Over the long run, the most productive initiative by the still largely silent majority of Muslims in marginalizing Muslim extremists is to fill the intellectual and spiritual void that serves as an ocean in which the extremists can swim.  This initiative can provide the favorable environment needed for Muslims to ally with like-minded Christians and Jews in order to show that classical Islam and classical America are similar, even though many people do not understand or live up to the ideals common to both. 

Teaching and emphasizing that the founders of America and the great scholars of Islam shared the same vision is the best way to convince the extremists that their confrontational approach to the ?other? is not necessary. Recognizing this commonality of purpose in life is the only way to overcome the threat mentality of those who are obsessed with conspiracy theories and think only about their own survival.  Promoting an opportunity mentality of hope is the only way to convince the extremists that only those can truly prosper over the long run who can transcend their own self-centered interests in order to join with those who are no longer merely the ?other? but now are members of a single pluralist community.
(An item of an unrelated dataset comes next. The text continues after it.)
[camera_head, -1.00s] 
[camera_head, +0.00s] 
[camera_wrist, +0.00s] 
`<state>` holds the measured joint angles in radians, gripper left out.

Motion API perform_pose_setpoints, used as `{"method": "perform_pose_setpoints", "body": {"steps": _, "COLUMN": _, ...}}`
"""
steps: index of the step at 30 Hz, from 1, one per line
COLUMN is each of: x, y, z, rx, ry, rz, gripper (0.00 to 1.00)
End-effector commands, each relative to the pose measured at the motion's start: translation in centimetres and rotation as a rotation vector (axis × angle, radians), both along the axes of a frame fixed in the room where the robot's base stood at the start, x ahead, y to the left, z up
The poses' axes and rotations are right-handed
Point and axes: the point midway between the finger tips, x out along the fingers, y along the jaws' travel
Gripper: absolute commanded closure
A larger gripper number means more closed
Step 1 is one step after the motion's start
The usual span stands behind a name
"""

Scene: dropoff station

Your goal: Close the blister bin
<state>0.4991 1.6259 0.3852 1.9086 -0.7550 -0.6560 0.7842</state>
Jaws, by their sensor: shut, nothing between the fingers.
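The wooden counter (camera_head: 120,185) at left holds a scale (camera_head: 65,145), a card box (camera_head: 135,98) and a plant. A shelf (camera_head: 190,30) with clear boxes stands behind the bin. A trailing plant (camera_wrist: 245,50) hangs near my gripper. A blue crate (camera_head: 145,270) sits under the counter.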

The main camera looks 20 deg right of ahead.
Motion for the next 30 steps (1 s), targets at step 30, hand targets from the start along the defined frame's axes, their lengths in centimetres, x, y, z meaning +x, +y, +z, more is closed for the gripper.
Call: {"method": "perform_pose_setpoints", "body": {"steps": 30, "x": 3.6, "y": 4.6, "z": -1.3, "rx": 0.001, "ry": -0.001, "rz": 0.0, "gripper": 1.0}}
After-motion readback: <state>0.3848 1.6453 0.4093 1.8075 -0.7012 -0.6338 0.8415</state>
Part Two: The Framework of Justice

      Justice is another word for the Will or Design of God.  It is also considered to be another term for the body of Islamic normative law.  These norms or general principles, according to Islamic thought, provide the intellectual framework to understand and address all of reality. 

In order to fill the intellectual void, Muslims need to emphasize the universal Islamic principles, known as the maqasid al shari?ah, which spell out precisely the human rights that some skeptics have asserted do not exist in Islam.  These maqasid, following the methodology instituted by the Prophet Muhammad and perfected in the architectonics pioneered six centuries ago by the master of the art, Al-Shatibi, are considered to consist of seven responsibilities, the practice of which actualize the corresponding human rights. 
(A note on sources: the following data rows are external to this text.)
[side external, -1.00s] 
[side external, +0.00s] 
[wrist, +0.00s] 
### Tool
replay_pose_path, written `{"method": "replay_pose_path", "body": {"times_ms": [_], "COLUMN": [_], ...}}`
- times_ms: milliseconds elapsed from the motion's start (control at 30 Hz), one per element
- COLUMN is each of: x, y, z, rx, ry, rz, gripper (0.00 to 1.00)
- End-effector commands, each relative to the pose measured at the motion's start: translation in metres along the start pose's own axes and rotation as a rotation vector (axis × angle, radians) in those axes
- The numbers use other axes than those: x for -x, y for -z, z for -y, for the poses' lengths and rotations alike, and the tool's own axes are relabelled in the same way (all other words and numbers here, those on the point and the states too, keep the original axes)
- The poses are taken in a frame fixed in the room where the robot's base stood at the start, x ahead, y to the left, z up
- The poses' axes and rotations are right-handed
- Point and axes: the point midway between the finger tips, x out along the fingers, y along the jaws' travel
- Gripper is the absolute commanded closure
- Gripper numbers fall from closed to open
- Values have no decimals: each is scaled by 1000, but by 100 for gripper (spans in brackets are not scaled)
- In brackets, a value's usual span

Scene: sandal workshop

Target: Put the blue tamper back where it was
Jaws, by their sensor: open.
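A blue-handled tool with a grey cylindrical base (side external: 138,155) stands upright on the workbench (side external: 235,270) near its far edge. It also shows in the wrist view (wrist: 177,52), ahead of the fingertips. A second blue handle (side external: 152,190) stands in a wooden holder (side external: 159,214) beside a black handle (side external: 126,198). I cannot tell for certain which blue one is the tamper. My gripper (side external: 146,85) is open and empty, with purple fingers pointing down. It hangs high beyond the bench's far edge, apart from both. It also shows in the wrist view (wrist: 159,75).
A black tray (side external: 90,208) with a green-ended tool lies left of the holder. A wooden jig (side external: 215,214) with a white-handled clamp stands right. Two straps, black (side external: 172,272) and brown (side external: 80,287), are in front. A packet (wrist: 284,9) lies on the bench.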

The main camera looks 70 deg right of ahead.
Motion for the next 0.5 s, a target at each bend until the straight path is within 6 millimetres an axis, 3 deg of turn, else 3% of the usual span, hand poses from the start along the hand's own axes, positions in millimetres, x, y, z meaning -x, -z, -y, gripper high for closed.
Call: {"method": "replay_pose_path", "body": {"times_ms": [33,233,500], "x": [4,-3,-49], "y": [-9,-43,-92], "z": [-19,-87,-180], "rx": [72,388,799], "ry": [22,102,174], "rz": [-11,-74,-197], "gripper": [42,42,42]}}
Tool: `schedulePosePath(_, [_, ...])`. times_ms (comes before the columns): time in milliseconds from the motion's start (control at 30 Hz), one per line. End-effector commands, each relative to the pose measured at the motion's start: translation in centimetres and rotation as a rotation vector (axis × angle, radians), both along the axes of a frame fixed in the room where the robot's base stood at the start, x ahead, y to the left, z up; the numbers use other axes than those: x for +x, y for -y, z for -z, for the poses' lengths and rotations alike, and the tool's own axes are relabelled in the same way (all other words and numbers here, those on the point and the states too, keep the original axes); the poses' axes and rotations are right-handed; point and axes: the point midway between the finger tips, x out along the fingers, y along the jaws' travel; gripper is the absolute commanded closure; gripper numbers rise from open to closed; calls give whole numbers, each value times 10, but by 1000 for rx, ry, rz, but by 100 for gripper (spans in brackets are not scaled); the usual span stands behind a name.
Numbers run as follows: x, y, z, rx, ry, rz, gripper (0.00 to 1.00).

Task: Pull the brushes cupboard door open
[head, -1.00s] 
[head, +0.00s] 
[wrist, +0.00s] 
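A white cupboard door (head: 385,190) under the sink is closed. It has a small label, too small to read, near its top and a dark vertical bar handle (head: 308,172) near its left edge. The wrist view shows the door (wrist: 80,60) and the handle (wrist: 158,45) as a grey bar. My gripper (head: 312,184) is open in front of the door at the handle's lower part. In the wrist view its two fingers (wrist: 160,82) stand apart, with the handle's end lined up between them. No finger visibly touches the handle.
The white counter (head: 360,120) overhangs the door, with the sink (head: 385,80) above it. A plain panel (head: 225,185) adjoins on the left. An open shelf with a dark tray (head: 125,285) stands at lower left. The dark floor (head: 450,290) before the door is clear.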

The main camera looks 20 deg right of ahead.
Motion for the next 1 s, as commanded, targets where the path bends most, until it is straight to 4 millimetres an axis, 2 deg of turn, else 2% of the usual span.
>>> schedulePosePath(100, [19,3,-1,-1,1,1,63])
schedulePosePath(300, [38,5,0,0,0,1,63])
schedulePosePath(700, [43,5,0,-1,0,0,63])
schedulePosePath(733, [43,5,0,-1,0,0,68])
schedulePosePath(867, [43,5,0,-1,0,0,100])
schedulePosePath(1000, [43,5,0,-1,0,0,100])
The first one, known as haqq al din, provides the framework for the next six in the form of respect for a transcendent source of truth to guide human thought and action.  God instructs us in the Qur?an, wa tamaat kalimatu Rabika sidqan wa ?adlan, ?and the word of your Lord is perfected in truth and justice.?  Recognition of this absolute source of truth and of the responsibility to apply it in practice are needed to counter the temptations toward relativism and the resulting chaos, injustice, and tyranny that may result from de-sacralization of public life.

      Each of these seven universal principles is essential to understand the next and succeeding ones.  The first three operational principles, necessary to sustain existence, begin with haqq al nafs or haqq al ruh, which is the duty to respect the human person.  The ruh or spirit of every person was created by God before or outside of the creation of the physical universe, is constantly in the presence of God, and, according to the Prophet Muhammad, is made in the image of God.  This is the basis of the intimate relationship between God and the human person as expressed in the Qur?anic ayah, ?We are closer to him than is his own jugular vein.?
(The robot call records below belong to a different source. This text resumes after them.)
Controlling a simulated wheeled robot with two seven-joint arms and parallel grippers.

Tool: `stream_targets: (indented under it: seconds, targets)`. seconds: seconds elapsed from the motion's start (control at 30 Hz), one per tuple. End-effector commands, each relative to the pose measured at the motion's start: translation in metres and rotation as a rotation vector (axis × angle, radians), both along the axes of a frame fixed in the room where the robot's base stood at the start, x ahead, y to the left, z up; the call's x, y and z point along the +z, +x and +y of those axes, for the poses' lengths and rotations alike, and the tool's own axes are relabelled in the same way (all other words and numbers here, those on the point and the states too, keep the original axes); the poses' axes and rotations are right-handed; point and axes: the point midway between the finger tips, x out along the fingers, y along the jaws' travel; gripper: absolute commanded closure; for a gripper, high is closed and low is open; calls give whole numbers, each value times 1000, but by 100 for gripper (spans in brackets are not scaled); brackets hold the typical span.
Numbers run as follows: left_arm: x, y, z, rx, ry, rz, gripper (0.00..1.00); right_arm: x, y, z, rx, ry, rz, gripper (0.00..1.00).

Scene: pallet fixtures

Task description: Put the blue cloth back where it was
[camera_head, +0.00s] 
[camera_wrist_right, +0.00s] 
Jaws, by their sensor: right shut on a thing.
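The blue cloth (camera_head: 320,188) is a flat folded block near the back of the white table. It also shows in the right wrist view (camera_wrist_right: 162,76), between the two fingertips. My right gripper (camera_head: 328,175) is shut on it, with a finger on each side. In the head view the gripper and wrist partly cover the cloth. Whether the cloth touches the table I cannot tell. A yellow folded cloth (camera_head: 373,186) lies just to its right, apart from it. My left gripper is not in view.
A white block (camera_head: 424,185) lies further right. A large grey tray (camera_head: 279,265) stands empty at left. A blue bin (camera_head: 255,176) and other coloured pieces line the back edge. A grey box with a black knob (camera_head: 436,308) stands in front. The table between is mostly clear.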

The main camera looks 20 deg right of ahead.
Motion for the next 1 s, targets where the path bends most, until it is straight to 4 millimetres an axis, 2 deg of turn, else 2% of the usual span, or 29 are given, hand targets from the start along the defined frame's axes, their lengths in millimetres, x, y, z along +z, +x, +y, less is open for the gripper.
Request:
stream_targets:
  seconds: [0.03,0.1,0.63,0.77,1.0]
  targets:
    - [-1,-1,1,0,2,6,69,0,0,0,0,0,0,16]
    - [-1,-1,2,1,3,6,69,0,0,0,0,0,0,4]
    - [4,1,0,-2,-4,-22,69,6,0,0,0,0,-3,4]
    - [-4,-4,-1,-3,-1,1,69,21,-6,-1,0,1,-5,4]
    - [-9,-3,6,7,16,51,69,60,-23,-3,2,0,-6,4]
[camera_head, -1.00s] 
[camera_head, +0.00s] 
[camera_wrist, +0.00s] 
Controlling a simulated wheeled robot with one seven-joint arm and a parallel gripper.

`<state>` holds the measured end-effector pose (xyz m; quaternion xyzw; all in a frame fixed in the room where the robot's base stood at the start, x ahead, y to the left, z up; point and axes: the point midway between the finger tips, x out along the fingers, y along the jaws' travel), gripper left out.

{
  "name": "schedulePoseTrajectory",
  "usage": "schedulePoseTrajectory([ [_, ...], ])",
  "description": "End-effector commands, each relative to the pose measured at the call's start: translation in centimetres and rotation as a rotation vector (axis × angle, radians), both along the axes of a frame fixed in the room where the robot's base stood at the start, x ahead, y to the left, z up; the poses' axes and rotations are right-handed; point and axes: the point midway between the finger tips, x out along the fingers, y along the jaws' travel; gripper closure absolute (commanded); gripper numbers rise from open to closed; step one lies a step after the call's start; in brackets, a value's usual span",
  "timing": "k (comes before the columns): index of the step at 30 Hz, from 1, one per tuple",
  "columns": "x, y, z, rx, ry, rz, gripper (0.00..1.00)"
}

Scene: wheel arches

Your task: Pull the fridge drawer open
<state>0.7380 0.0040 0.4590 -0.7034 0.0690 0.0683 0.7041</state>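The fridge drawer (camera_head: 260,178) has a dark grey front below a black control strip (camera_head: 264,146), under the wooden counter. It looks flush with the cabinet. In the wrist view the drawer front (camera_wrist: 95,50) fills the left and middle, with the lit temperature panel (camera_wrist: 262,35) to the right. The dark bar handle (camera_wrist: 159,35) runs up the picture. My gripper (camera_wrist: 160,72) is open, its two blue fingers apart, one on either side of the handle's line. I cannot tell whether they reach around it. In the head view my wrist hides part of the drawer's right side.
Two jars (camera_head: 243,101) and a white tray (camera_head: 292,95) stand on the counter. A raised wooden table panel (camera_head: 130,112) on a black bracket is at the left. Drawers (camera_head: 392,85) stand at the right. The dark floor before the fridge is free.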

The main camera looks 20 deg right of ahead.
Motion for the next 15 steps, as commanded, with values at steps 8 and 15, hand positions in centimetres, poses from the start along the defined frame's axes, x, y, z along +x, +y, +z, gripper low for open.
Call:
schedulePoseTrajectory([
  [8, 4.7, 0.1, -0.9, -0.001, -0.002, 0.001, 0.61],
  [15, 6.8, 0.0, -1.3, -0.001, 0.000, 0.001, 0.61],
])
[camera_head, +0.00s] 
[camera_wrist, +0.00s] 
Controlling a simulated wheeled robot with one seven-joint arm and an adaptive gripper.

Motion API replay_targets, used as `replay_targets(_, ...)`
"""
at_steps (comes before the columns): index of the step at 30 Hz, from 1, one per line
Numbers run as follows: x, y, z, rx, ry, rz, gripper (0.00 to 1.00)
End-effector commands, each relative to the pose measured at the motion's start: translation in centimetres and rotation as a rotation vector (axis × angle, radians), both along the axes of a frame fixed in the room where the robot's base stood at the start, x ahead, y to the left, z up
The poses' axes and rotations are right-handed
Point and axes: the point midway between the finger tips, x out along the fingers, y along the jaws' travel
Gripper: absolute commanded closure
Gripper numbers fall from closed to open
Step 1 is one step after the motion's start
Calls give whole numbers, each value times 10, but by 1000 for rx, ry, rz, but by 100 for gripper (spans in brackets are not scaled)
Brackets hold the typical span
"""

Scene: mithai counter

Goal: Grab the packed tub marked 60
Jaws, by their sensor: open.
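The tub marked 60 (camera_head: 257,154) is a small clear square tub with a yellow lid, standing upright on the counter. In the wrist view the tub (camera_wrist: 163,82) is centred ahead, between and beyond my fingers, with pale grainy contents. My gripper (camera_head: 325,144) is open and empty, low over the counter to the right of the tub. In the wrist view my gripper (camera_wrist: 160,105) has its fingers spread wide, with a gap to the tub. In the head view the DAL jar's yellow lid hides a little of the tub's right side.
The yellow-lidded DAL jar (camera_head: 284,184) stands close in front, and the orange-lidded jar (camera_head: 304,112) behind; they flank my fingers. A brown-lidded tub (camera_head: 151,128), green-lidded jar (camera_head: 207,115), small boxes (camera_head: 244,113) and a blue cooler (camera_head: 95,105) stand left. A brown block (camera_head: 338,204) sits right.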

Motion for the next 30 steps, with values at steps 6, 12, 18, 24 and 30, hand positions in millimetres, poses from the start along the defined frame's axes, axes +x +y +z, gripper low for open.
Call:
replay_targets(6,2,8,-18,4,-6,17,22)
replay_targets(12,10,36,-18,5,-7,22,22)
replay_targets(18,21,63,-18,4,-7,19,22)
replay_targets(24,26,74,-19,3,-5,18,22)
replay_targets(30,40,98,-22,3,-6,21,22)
      This is also the basis of the prayer offered by the Prophet and by countless generations of Muslims for more than a thousand years: Allahumma, inna asaluka hubbaka wa hubba man yuhibbuka wa hubba kulli ?amali yuqaribuni ila hubika, ?O Allah!  I ask You for Your love and for the love of those who love You.  Grant that I may love every action that will bring me closer to You.?

At the secondary level of this principle, known as hajjiyat or requirements, lies the duty to respect life, haqq al haya.  This provides guidelines in the third-order tahsinniyat for what in modern parlance is called the doctrine of just war.

      The next principle, haqq al nasl, is the duty to respect the nuclear family and the community at every level all the way to the community of humankind as an important expression of the person.  This principle teaches that the sovereignty of the person, subject to the ultimate sovereignty of God, comes prior to and is superior to any alleged sovereignty of the secular invention known as the State. 

This principle teaches also that a community at the level of the nation, which shares a common sense of the past, common values in the present, and common hopes for the future, such as the Palestinians, Kurds, Chechens, Kashmiris, the Uighur in China, and the Anzanians in the Sudan, has legal existence and therefore legal rights in international law.  This is the opposite of the Western international law created by past empires, which is based on the simple principle of ?might makes right.?

The third principle is haqq al mal, which is the duty to respect the rights of private property in the means of production.  This requires respect for institutions that broaden access to capital ownership as a universal human right and as an essential means to sustain respect for the human person and human community.  This principle requires the perfection of existing institutions to remove the barriers to universal property ownership so that wealth will be distributed through the production process rather than by stealing from the rich by forced redistribution to the poor.  Such redistribution can never have more than a marginal effect in reducing the gap between the inordinately rich and the miserably poor, because the owners in a defective financial system need not and never will give up their economic and political power.

      The next three universal principles in Islamic law concern primarily what we might call the quality of life.  The first is haqq al hurriya, which requires respect for self-determination of both persons and communities through political freedom, including the concept that economic democracy is a precondition for the political democracy of representative government.

The secondary principles required to give meaning to the parent principle and carry it out in practice are khilafa, the ultimate responsibility of both the ruled and the ruler to God; shura, the responsiveness of the rulers to the ruled, which must be institutionalized in order to be meaningful; ijma, the duty of the opinion leaders to reach consensus on specific policy issues in order to participate in the process of shura; and an independent judiciary.

The second of these last three maqasid is haqq al karama or respect for human dignity.  The two most important hajjiyat for individual human dignity are religious freedom and gender equity.  In traditional Islamic thought, freedom and equality are not ultimate ends but essential means to pursue the higher purposes inherent in the divine design of the Creator for every person.

The last universal or essential purpose at the root of Islamic jurisprudence, which can be sustained only by observance of the first six principles and also is essential to each of them, is haqq al ?ilm or respect for knowledge.  Its second-order principles are freedom of thought, press, and assembly so that all persons can fulfill their purpose to seek knowledge wherever they can find it.

This framework for human rights is at the very core of Islam as a religion.  Fortunately, this paradigm of law in its broadest sense of moral theology is now being revived by what still is a minority of courageous Muslims determined to fill the intellectual gap that has weakened the Muslim umma for more than six hundred years, so that a spiritual renaissance in all faiths can transform the world.